Physical media and dedicated gaming consoles, we are told, are dying breeds. And the prime suspect for their expected demise is “The Cloud”. Cloud Gaming is on it's way and may shake up the gaming world for all of us so I'm taking a look in to this to see exactly what it is, and what it means for the gaming community.
The Cloud is already present in most of our daily lives. Every time you check your Hotmail, Yahoo or Gmail emails via a web browser, you're accessing, retrieving and interacting with them stored in The Cloud. Most internet users have also interacted with The Cloud when using Google Docs in which your docs, spreadsheets and presentations are all edited online without ever being saved or used on your PC itself. The analogy of 'The Cloud' is the 'place' where the files you view and use online are stored and means not only do we save our hard drives from the abuse of saving thousands of emails and documents, but also that we can access them anywhere on the world.

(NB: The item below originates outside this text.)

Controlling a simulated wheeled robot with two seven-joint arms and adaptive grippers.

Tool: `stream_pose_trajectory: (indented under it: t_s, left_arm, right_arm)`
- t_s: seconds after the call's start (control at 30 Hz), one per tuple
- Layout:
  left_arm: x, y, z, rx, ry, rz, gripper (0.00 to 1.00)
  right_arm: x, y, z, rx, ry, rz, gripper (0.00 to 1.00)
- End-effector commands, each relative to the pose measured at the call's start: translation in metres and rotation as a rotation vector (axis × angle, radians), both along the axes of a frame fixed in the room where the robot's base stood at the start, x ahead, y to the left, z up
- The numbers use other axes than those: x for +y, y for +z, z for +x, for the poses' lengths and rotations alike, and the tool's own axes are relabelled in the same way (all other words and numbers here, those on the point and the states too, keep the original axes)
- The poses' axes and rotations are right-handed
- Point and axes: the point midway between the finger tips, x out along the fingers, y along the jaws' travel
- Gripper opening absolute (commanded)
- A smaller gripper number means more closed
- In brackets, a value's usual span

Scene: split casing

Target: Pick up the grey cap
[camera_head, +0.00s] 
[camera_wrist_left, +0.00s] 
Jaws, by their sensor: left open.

Looking at gaming, Cloud Gaming is set to cause one of the biggest shake ups of the way we play games since the early 1970's when the first dedicated gaming consoles hit the shelves. The “Cloud Gaming” generation will not own physical media nor will they store video games on a hardrive. Instead, they'll connect via the internet to central servers, on which the games are stored and the processing required to run them takes place. With all of the processing and media storage happening remotely, the only hardware the user will require is a PC with an internet connection and a 3rd party box to manage the flow of information from PC, through the internet to their servers, and then to receive that information back and translate it onto your TV or monitor. With the industry leaders currently claiming to have all but eliminated latency (down to 1 millisecond), the gamer's interactions with the servers through the internet is planned to be as seamless and quick as interacting with a console in the same room.